New Orleans circa 1903. "Old French courtyard." Shabby chic alfresco. 8x10 inch dry plate glass negative, Detroit Publishing Company. View full size.

 

Court of the Two Sisters

I think this might be what is now the "Court of the Two Sisters." The balconies have no supports then or now, as is quite common. The steep pitch shoots the water away from the structure. It was common to have two or three cisterns for a residence up until 1905 when they were outlawed because of concerns over yellow fever. The fountain in the courtyard could have been "run" by one of the cisterns.

[Or: Court of the Two Cisterns. - Dave]

Ramshackle

What's curious to me is how that short double level balcony on the left has no supports to it underneath. Seems it wouldn't take too many people at one time on both levels to send them spilling into the garden?! Hope it's been shored up in the intervening 108 years!

Water towers

looks like a couple of wooden water towers to the right. Anyone know anything about that?
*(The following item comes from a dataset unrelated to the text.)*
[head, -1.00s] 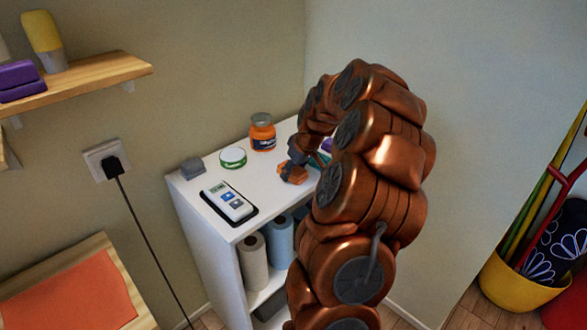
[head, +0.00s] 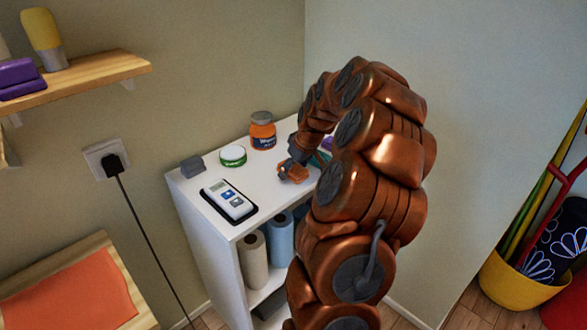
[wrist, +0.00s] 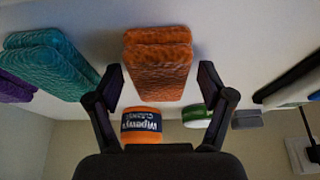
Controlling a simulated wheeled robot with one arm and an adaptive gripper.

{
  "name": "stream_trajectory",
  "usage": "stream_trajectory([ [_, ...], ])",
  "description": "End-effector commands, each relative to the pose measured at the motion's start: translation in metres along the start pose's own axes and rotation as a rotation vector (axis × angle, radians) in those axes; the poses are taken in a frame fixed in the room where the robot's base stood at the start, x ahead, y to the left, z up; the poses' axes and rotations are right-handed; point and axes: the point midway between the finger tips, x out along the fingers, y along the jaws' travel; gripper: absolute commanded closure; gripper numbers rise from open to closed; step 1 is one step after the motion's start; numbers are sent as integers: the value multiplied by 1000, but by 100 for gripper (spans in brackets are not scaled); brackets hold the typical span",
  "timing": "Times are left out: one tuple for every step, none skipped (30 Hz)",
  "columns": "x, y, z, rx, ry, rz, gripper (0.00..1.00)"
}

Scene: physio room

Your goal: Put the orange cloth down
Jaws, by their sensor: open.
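The orange cloth (wrist: 157,62) is a folded, textured block in the middle of the wrist view. It lies between and just beyond the fingertips of my gripper (wrist: 161,75), with a gap on each side. My gripper is open. In the head view the orange cloth (head: 293,173) shows small on the white cabinet top (head: 262,183), right below my gripper (head: 296,163). My arm hides part of the area to its right. A teal cloth (wrist: 50,62) and a purple cloth (wrist: 14,87) lie to the left in the wrist view.
An orange-labelled jar (head: 263,133), a green-banded white tin (head: 233,156), a grey block (head: 193,166) and a white device on a black tray (head: 229,199) stand on the same cabinet top. Bare surface lies between them and the cloth. Walls close off the back.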

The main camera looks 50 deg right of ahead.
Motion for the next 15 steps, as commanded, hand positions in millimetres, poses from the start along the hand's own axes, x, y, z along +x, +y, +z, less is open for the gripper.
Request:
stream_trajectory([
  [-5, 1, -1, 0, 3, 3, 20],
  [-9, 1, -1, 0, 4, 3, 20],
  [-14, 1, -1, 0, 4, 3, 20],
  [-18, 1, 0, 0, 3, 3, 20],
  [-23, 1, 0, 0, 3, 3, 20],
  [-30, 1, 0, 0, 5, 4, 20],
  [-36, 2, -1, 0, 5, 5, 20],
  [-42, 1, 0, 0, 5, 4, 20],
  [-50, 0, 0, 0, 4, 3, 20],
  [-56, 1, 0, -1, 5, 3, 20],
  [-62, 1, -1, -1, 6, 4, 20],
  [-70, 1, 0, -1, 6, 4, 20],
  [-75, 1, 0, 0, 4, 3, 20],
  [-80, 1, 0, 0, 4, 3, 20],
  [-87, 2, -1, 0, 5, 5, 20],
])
[The cisterns hold rainwater. - Dave]

Tennessee

choked on an eyedropper-type cap. He was holding the cap in his mouth as he applied the drops.

What on Earth?

Not really sure I want to see the front of that infant lefty quarterback with the demonic scaly tail.

Weatherproofing

Don't go by the plaster and paint. The plants and walkways are neat and well-tended, the wooden railings aren't broken and shaky, and the glass windows are all intact, with straight, uncracked frames.

We tend to forget the enormous advances that have been made. The climate of New Orleans is extremely destructive to the paints available in that era, and to stucco over brick and unreinforced concrete like the plant borders. The front of this house is probably neatly kempt, even by modern standards, but here in a private space they didn't feel the need to expend the large sums necessary to renew the big plastered wall(s). A view of the same or a similar courtyard today might not look all that different except that the brickwork would be painted, an option not available in 1903 because the available paints wouldn't stick to it.

Weathered

Wow, even over 100 years ago this New Orleans courtyard looked like it had been ravaged by Hurricane Katrina.

Better than tossing out the window

Those drain pipes by the window seem like a practical solution to a vexing problem. Kind of gross, but better than most alternatives.

Thomas Lanier Williams

Better known as Tennessee, would have adored this once-majestic but now decrepit garden and these crumbling buildings as a stage set for his unforgettable, prolific plays, although he wasn't born until 1911.

Ironically, with all his poignant and deeply emotional Southern-flavored stories, his own unexpected end came when he choked to death on a bottle cap in a New York hotel on February 24, 1983, a month before his 72nd birthday. Then again, he probably could have written such an ending for himself, depending on what type of bottle the cap was from. The courtyards of New Orleans are mysterious, and sometimes seem spiritual, mystical, even supernatural. These are the backyards of the Stanley Kowalskis.

Stanley was the real name of his boss in a shoe factory. Personally, I'm partial to the broken bench. What else do you wanna know?